## START Material for the task
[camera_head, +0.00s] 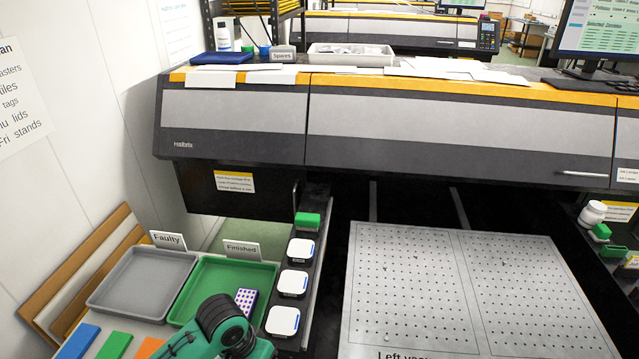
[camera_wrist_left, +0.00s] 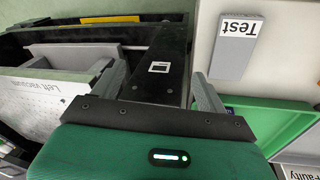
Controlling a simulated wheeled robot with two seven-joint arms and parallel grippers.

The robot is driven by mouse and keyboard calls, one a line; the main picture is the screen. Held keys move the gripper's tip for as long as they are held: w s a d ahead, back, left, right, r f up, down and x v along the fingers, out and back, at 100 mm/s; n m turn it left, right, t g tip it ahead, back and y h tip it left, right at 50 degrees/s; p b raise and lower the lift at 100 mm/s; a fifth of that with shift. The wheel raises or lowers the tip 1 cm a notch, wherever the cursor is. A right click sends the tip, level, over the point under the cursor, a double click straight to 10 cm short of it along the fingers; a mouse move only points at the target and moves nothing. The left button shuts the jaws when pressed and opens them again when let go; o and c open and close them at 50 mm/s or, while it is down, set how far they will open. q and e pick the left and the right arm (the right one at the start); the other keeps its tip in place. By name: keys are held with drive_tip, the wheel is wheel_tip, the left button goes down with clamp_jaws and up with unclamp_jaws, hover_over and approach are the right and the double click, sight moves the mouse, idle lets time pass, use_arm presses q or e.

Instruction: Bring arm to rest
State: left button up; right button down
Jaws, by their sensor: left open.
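My left gripper (camera_wrist_left: 160,88) is open in the left wrist view, its two grey fingers spread apart with nothing held between them. A black strip with a small white marker (camera_wrist_left: 160,68) shows beyond and between the fingers. In the head view my green and black left arm comes up from the bottom edge, in front of the green Finished tray (camera_head: 262,275); the fingers cannot be made out there. My right arm and gripper are not in view.
A grey Faulty tray (camera_head: 112,300) stands left of the Finished tray. A dotted purple-white block (camera_head: 246,300) lies in the Finished tray. White-topped containers (camera_head: 299,250) and a green block (camera_head: 307,220) line a dark rail beside the perforated plate (camera_head: 400,290). A printer (camera_head: 240,115) spans the back.

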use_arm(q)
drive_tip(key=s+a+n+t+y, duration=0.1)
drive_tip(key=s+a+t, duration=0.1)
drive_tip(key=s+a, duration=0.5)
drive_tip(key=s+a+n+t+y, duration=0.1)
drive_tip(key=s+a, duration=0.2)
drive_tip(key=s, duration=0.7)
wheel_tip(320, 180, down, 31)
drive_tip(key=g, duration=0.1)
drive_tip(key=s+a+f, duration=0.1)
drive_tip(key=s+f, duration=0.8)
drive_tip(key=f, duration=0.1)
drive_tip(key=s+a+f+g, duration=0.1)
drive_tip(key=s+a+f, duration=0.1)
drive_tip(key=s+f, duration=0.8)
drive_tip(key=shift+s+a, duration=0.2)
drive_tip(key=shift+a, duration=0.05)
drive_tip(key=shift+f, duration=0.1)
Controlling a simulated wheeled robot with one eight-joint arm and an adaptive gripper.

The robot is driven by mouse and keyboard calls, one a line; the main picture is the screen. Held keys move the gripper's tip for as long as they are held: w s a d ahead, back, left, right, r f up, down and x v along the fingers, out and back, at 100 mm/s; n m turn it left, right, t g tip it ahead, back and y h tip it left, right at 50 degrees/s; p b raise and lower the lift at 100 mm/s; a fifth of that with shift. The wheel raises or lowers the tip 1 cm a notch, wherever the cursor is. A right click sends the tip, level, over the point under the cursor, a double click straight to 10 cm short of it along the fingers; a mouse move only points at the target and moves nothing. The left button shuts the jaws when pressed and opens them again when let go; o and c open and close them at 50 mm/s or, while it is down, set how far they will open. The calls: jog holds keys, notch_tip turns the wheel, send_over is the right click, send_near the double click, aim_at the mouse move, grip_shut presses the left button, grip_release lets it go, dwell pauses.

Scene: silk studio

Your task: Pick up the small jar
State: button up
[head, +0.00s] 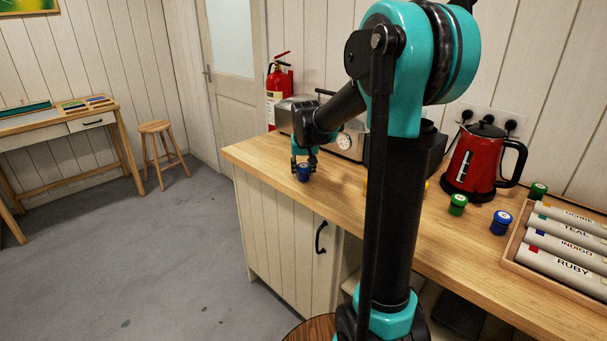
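A small blue jar (303,173) stands near the front left end of the wooden counter. My gripper (304,164) points down at it, with a dark finger on each side of the jar's upper part. The view is too small to tell whether the fingers touch the jar. More small jars stand to the right: a green one (458,205), a blue one (501,223) and another green one (538,191). Something yellow (366,187) is mostly hidden behind my arm.
A metal appliance with a dial (345,141) stands behind my gripper. A red kettle (474,163) and a tray of labelled tubes (516,243) are at the right. A fire extinguisher (279,85) hangs on the wall. The floor at left is open.

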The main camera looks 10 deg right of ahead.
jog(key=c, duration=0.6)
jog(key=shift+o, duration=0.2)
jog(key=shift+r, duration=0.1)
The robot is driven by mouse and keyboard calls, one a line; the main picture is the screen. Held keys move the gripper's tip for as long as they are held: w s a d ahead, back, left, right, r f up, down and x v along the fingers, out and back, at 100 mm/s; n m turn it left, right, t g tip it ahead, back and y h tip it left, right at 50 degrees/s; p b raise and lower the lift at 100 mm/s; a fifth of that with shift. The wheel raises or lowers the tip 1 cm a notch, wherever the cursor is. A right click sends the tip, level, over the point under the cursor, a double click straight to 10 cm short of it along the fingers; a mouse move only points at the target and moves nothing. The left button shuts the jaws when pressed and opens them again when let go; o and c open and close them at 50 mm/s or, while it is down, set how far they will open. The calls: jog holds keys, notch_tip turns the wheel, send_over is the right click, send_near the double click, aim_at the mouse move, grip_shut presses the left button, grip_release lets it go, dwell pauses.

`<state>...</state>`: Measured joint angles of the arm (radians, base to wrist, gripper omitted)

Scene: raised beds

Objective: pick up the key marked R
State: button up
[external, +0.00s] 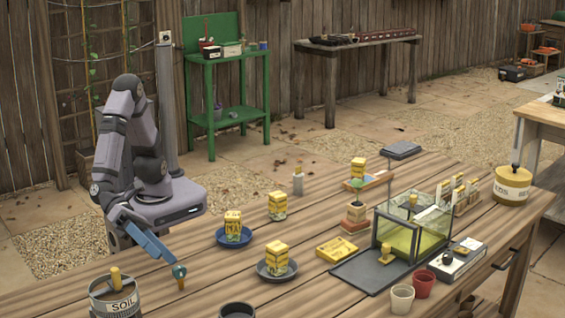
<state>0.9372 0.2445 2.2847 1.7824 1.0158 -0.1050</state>
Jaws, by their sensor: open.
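My gripper (168,256), blue, reaches down and right over the left part of the wooden table (190,305). It is open. A small teal piece with an orange-brown lower end (180,277) shows just beyond its tips; I cannot tell whether they touch. No letter R is readable, so I cannot tell which thing is the key. A small yellow knobbed piece (387,255) stands on the dark mat before the glass case (414,222). A flat yellow packet (337,249) lies left of the mat.
A soil tin (116,303) stands front left. Yellow boxes stand on blue (233,241) and grey (277,273) saucers, another (277,206) behind. A white pot (402,299) and a red pot (423,284) stand front right. Bare table lies between the gripper and saucers.

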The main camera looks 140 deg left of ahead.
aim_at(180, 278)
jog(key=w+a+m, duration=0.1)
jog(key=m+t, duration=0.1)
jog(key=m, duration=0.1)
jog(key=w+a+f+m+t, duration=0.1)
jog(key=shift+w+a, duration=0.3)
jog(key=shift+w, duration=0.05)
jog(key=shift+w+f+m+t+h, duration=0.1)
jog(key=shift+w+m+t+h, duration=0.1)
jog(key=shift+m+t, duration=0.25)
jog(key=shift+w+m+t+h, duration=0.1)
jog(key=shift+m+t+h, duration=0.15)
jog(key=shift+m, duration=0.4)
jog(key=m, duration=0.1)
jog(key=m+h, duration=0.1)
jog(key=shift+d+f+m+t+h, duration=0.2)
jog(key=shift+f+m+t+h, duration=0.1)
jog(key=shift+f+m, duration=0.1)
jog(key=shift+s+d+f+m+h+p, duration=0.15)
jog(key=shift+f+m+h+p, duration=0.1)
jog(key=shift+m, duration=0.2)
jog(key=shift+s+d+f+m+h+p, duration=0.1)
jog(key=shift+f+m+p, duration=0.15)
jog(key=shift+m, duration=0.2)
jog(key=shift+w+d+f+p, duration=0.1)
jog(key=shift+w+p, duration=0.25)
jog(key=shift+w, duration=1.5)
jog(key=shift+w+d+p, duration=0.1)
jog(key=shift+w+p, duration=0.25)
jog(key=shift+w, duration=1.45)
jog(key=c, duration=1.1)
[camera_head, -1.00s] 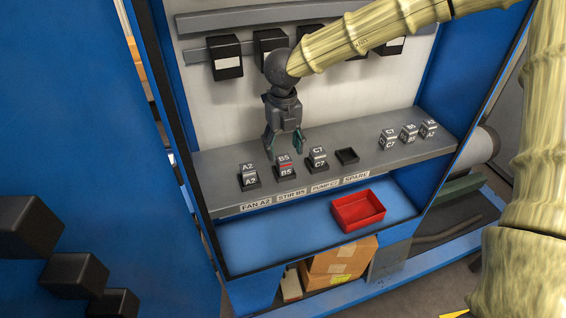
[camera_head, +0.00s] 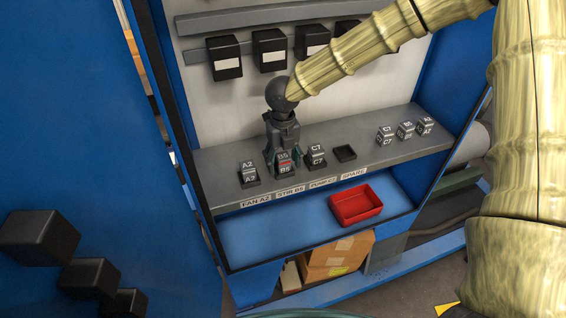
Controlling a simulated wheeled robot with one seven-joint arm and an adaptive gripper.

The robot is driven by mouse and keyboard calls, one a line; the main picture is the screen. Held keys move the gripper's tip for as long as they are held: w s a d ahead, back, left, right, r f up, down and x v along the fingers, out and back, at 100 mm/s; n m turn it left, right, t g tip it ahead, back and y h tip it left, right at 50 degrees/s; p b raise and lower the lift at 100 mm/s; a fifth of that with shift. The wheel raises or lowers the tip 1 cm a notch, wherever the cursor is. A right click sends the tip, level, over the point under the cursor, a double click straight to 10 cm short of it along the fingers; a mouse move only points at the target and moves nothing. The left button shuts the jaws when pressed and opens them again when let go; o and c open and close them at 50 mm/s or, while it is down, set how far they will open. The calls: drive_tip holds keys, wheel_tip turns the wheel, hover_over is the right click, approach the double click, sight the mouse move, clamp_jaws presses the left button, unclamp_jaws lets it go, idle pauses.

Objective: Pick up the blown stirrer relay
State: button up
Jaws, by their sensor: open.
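Relay A2 (camera_head: 249,174) stands close on the left and relay C7 (camera_head: 316,156) close on the right. An empty socket (camera_head: 344,153) is above SPARE. Several loose relays (camera_head: 406,131) stand at the shelf's right. A red tray (camera_head: 355,204) lies below on the blue ledge.

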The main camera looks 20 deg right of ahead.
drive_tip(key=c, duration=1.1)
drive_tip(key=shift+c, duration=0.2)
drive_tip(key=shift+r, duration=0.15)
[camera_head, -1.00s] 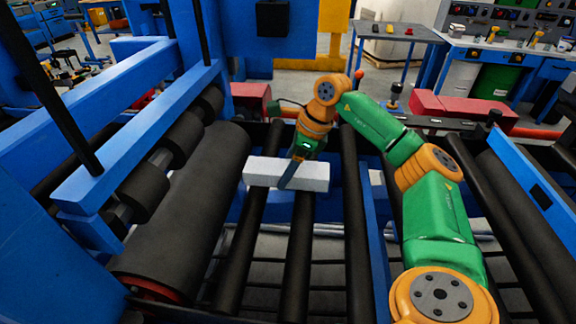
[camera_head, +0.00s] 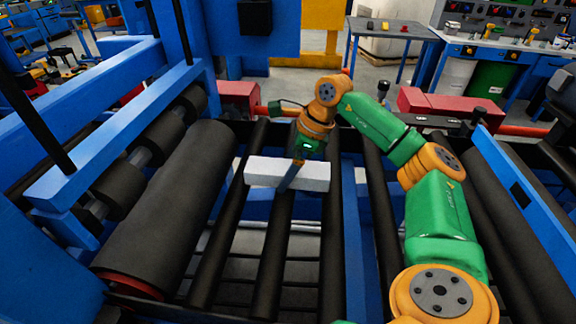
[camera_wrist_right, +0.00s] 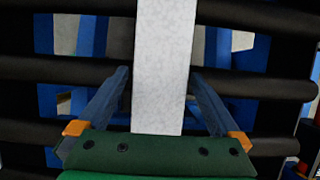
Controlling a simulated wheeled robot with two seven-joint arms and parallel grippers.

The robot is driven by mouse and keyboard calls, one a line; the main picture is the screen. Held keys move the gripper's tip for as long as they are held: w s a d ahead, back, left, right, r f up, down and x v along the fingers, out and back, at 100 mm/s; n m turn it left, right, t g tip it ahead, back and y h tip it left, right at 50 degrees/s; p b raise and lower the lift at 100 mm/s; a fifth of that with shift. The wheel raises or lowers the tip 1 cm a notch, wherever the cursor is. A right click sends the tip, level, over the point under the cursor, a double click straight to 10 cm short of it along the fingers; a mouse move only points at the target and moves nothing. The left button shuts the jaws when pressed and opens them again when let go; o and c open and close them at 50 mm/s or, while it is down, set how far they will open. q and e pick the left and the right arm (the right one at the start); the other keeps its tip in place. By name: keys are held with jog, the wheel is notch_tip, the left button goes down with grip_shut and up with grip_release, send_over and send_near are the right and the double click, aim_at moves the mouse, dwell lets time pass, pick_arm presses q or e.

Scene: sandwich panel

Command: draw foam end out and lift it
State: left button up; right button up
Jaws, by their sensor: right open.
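The white foam piece (camera_head: 260,172) lies crosswise over the black rollers in the middle of the head view. In the right wrist view the foam (camera_wrist_right: 162,60) is a pale strip running from the top edge down to my green palm. My right gripper (camera_head: 287,182) is over the foam, with one blue finger crossing its near face. The wrist view shows my right gripper (camera_wrist_right: 160,74) open, one finger on each side of the strip. The left finger looks slightly apart from the foam; contact on the right is unclear. My left gripper is out of view.
Black rollers (camera_head: 270,260) run lengthwise under the foam, with gaps between them. A large dark roller (camera_head: 170,215) and blue frame (camera_head: 130,150) stand on the left. A blue rail (camera_head: 520,190) and red block (camera_head: 450,105) are on the right.

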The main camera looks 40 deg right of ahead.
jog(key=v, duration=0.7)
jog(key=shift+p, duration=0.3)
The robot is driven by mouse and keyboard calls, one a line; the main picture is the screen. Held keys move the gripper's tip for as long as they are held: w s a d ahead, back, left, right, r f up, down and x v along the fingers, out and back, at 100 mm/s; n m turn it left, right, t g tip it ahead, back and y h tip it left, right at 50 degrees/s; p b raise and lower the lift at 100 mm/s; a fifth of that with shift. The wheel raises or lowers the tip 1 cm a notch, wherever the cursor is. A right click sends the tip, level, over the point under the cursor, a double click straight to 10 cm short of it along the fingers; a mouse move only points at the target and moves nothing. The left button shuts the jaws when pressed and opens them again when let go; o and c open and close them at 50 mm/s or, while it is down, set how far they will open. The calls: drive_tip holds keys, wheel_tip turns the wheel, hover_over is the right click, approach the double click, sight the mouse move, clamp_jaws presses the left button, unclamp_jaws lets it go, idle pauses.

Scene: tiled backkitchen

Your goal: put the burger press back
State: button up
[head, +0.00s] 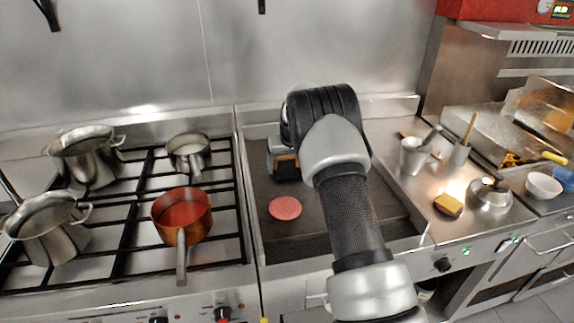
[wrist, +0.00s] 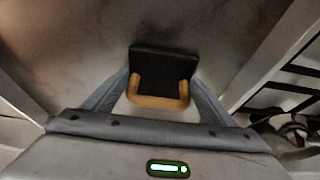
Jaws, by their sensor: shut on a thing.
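The burger press is a dark rectangular plate with an orange-brown handle. In the wrist view the burger press (wrist: 162,62) lies between the two grey fingers of my gripper (wrist: 161,88), which is shut on it. In the head view the burger press (head: 286,168) is partly hidden by my gripper (head: 283,152), over the back left part of the dark griddle (head: 290,238). I cannot tell whether it touches the griddle surface. A round pink patty (head: 285,208) lies on the griddle, just in front of the press.
On the left is a gas stove with a copper pan (head: 182,214) and several steel pots. The steel counter on the right holds a metal cup (head: 413,156), a yellow sponge-like block (head: 448,205), a dome with a black knob (head: 490,196) and a white bowl (head: 543,186).

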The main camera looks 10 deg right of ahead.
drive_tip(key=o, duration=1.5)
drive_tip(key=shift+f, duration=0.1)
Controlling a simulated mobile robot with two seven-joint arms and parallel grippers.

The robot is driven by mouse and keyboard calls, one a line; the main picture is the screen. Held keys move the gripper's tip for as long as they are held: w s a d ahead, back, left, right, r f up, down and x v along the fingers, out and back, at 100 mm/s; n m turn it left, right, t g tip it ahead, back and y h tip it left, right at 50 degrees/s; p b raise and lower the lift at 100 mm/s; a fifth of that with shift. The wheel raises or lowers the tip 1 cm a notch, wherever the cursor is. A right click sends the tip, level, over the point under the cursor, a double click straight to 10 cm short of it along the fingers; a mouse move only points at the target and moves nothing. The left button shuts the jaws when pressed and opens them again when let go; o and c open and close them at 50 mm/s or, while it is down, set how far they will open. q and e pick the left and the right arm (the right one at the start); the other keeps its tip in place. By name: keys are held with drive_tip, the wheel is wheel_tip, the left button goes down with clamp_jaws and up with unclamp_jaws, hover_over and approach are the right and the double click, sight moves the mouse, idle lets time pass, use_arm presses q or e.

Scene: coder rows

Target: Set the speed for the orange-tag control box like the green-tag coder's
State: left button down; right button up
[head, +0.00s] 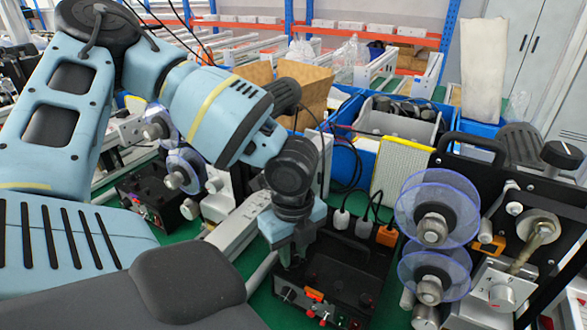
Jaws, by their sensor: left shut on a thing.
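The black control box (345,285) stands at the lower middle, with an orange tag (386,237) at its back right corner. Its top carries small knobs, switches and red parts. My left gripper (291,262) points down over the box's left part. It is shut on a small part there, seemingly a knob, which the fingers hide. A second black control box (150,195) stands further left, partly behind my arm. I cannot make out a green tag or read any dial setting. My right gripper is not in view.
A coder machine with clear blue discs (437,213) and an orange tag (491,245) stands close on the right. Another coder (180,165) is partly behind my left arm. White plugs and cables rise behind the box. Blue bins (365,150) and cardboard stand behind.

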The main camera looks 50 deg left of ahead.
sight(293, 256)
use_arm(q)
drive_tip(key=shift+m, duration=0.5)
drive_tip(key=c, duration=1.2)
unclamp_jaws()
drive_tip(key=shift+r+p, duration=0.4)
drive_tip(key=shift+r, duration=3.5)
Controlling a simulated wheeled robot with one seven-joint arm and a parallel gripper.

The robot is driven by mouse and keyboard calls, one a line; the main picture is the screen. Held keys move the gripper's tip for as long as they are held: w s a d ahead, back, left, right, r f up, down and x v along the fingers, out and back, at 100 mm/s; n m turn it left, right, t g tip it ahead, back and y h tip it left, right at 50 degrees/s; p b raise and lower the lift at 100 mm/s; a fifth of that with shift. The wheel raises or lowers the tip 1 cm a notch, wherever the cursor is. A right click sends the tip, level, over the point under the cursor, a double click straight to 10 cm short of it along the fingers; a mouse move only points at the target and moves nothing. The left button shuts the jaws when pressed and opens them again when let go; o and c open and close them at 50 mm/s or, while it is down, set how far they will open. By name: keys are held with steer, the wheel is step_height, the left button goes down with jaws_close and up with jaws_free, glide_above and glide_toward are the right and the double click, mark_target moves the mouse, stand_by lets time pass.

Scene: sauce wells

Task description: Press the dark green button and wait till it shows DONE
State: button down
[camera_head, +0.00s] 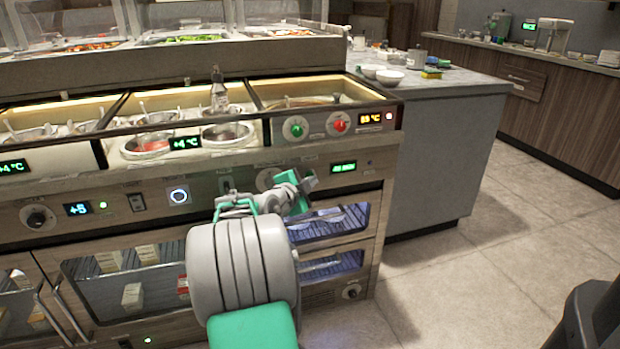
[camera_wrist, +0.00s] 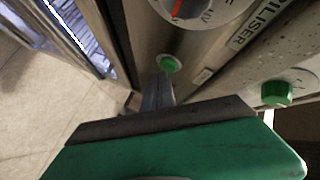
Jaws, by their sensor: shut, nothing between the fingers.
## END Material for the task
Each line in the data that holds the string "parallel" should be found and copied.

Final result:
Controlling a simulated wheeled robot with two seven-joint arms and parallel grippers.
Controlling a simulated wheeled robot with two seven-joint arms and parallel grippers.
Controlling a simulated mobile robot with two seven-joint arms and parallel grippers.
Controlling a simulated wheeled robot with one seven-joint arm and a parallel gripper.

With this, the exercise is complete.